**Do this**
Could you retype the lines below, starting at the line holding "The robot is" and stopping at the line holding "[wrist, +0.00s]", inclusive? Copy them exactly and drop the images.

**Information supplied**
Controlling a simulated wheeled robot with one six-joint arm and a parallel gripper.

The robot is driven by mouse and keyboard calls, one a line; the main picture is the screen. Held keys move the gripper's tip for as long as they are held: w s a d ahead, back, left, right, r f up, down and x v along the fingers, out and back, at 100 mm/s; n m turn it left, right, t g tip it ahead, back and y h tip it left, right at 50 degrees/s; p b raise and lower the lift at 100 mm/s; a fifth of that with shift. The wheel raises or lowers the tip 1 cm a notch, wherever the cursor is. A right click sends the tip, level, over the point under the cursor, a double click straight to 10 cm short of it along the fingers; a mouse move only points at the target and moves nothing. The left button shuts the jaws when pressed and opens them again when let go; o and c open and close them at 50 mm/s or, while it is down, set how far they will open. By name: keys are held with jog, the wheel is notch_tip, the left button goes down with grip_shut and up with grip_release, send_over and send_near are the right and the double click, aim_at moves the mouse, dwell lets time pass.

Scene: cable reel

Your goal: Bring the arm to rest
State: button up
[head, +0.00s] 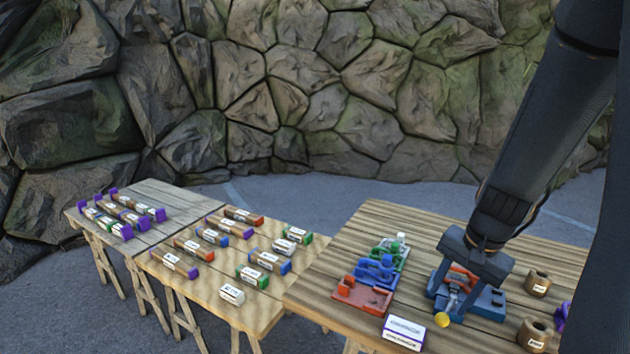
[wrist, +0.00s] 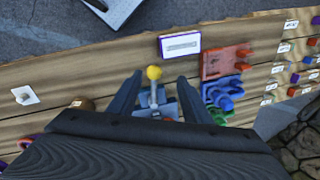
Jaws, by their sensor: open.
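My gripper (head: 464,284) is at the lower right of the head view, low over the near wooden table (head: 350,245). Its two fingers stand apart in the wrist view (wrist: 156,84), with nothing seen gripped between them. A yellow ball-shaped knob (head: 442,320) on a grey stem shows near the fingers; in the wrist view the knob (wrist: 153,72) appears between the fingertips. A blue-grey fixture (head: 488,305) with a red-orange part (head: 460,275) lies beneath the gripper. I cannot tell whether the fingers touch it.
Red (head: 362,295), blue (head: 375,270) and green (head: 390,250) holders stand left of my gripper. A white labelled box (head: 403,333) is at the front edge. Brown spools (head: 537,284) stand on the right.

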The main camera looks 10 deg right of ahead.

**Solution**
The robot is driven by mouse and keyboard calls, one a line; the main picture is the screen. Held keys move the gripper's tip for as long as they are held: w s a d ahead, back, left, right, r f up, down and x v along the fingers, out and back, at 100 mm/s; n m turn it left, right, t g tip it ahead, back and y h tip it left, right at 50 degrees/s; p b raise and lower the lift at 100 mm/s; a fifth of that with shift. The wheel raises or lowers the tip 1 cm a notch, wherever the cursor is. A right click sends the tip, level, over the point under the cursor, a double click straight to 10 cm short of it along the fingers; a mouse move only points at the target and moves nothing. The left button shuts the jaws when pressed and opens them again when let go; o and c open and close them at 50 mm/s or, while it is down, set how far they will open. By name: keys are held with jog, the wheel is notch_tip, the left button goes down with grip_shut and up with grip_release, send_over and send_near are the right and the double click, aim_at moves the mouse, dwell lets time pass.

Scene: cable reel

Your goal: Bring the arm to rest
State: button up
[head, +0.00s] 
[wrist, +0.00s] 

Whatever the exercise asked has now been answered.